Stated task:
Look through the listing and locate every line containing the word "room"; copy those lines.

Given material:
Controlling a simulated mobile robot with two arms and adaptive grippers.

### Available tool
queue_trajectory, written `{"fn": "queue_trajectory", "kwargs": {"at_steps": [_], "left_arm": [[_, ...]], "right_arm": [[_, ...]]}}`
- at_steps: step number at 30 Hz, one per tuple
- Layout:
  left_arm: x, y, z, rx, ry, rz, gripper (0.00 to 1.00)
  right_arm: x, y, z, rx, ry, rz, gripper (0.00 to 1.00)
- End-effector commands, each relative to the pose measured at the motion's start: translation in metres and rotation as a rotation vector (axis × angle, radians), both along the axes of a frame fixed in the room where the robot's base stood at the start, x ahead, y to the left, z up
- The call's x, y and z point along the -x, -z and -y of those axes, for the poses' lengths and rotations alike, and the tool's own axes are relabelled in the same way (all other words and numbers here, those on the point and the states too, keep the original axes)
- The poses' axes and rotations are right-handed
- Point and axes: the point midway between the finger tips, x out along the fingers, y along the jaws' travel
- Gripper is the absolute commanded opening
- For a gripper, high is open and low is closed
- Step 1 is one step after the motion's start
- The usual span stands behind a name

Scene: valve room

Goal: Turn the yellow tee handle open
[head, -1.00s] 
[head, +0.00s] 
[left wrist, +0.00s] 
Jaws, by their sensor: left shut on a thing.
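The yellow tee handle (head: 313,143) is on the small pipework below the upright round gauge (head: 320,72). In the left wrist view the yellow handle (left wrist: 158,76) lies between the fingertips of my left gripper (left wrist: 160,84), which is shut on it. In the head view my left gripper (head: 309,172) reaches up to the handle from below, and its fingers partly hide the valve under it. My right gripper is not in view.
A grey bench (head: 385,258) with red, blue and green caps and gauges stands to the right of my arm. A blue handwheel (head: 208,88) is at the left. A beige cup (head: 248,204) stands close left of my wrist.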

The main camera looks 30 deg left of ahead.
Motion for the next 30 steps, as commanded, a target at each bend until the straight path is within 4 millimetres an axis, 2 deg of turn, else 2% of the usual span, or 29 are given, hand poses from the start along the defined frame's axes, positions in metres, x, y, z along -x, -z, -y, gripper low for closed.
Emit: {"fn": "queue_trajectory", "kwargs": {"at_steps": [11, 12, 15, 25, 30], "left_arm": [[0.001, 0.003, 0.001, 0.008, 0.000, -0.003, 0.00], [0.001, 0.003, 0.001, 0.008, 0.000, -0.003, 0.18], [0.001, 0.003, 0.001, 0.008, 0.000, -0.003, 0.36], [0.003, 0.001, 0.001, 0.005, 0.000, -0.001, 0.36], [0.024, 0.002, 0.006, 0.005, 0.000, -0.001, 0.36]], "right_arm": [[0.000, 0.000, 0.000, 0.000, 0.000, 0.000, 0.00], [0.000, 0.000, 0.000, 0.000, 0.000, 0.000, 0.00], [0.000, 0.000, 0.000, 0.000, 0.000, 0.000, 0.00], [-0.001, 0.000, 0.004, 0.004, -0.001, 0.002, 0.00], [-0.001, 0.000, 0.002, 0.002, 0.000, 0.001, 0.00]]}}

Response to the exercise:
- End-effector commands, each relative to the pose measured at the motion's start: translation in metres and rotation as a rotation vector (axis × angle, radians), both along the axes of a frame fixed in the room where the robot's base stood at the start, x ahead, y to the left, z up
Scene: valve room

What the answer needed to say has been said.